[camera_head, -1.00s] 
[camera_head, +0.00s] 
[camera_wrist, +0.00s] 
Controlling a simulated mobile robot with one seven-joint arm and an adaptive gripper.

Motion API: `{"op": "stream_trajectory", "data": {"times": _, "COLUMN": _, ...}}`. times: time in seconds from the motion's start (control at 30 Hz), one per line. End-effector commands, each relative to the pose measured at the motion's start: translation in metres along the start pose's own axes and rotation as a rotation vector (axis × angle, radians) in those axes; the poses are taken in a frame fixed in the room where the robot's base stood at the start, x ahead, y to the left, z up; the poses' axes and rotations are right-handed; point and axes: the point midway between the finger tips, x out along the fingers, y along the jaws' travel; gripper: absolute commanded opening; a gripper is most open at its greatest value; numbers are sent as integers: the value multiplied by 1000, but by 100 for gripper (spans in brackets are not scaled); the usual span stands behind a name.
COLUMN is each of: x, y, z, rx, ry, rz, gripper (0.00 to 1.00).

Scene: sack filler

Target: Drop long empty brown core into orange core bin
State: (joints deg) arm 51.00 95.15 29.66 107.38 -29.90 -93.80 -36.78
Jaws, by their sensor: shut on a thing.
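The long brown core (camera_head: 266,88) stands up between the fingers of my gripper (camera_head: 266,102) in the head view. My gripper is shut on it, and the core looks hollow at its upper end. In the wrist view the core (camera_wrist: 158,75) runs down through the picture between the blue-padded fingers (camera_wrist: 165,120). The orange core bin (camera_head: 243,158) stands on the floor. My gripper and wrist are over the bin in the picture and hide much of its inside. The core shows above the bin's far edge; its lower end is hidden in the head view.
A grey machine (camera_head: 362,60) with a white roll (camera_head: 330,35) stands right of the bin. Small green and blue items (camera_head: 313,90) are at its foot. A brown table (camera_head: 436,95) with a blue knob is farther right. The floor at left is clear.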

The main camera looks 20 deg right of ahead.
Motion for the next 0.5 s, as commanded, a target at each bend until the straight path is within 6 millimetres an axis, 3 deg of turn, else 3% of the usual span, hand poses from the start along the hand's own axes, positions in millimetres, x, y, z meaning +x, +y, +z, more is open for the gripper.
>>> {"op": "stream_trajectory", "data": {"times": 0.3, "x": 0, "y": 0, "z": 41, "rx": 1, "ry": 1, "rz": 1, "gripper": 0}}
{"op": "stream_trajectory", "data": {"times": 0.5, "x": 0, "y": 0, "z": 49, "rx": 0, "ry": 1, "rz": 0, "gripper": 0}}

▶ **Exercise aim**
Quote every line of the data, word for word.

▶ **Solution below**
[camera_head, -1.00s] 
[camera_head, +0.00s] 
[camera_wrist, +0.00s] 
Controlling a simulated mobile robot with one seven-joint arm and an adaptive gripper.

Motion API: `{"op": "stream_trajectory", "data": {"times": _, "COLUMN": _, ...}}`. times: time in seconds from the motion's start (control at 30 Hz), one per line. End-effector commands, each relative to the pose measured at the motion's start: translation in metres along the start pose's own axes and rotation as a rotation vector (axis × angle, radians) in those axes; the poses are taken in a frame fixed in the room where the robot's base stood at the start, x ahead, y to the left, z up; the poses' axes and rotations are right-handed; point and axes: the point midway between the finger tips, x out along the fingers, y along the jaws' travel; gripper: absolute commanded opening; a gripper is most open at its greatest value; numbers are sent as integers: the value multiplied by 1000, but by 100 for gripper (spans in brackets are not scaled); the usual span stands behind a name.
COLUMN is each of: x, y, z, rx, ry, rz, gripper (0.00 to 1.00).

Scene: sack filler

Target: Drop long empty brown core into orange core bin
State: (joints deg) arm 51.00 95.15 29.66 107.38 -29.90 -93.80 -36.78
Jaws, by their sensor: shut on a thing.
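The long brown core (camera_head: 266,88) stands up between the fingers of my gripper (camera_head: 266,102) in the head view. My gripper is shut on it, and the core looks hollow at its upper end. In the wrist view the core (camera_wrist: 158,75) runs down through the picture between the blue-padded fingers (camera_wrist: 165,120). The orange core bin (camera_head: 243,158) stands on the floor. My gripper and wrist are over the bin in the picture and hide much of its inside. The core shows above the bin's far edge; its lower end is hidden in the head view.
A grey machine (camera_head: 362,60) with a white roll (camera_head: 330,35) stands right of the bin. Small green and blue items (camera_head: 313,90) are at its foot. A brown table (camera_head: 436,95) with a blue knob is farther right. The floor at left is clear.

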The main camera looks 20 deg right of ahead.
Motion for the next 0.5 s, as commanded, a target at each bend until the straight path is within 6 millimetres an axis, 3 deg of turn, else 3% of the usual span, hand poses from the start along the hand's own axes, positions in millimetres, x, y, z meaning +x, +y, +z, more is open for the gripper.
>>> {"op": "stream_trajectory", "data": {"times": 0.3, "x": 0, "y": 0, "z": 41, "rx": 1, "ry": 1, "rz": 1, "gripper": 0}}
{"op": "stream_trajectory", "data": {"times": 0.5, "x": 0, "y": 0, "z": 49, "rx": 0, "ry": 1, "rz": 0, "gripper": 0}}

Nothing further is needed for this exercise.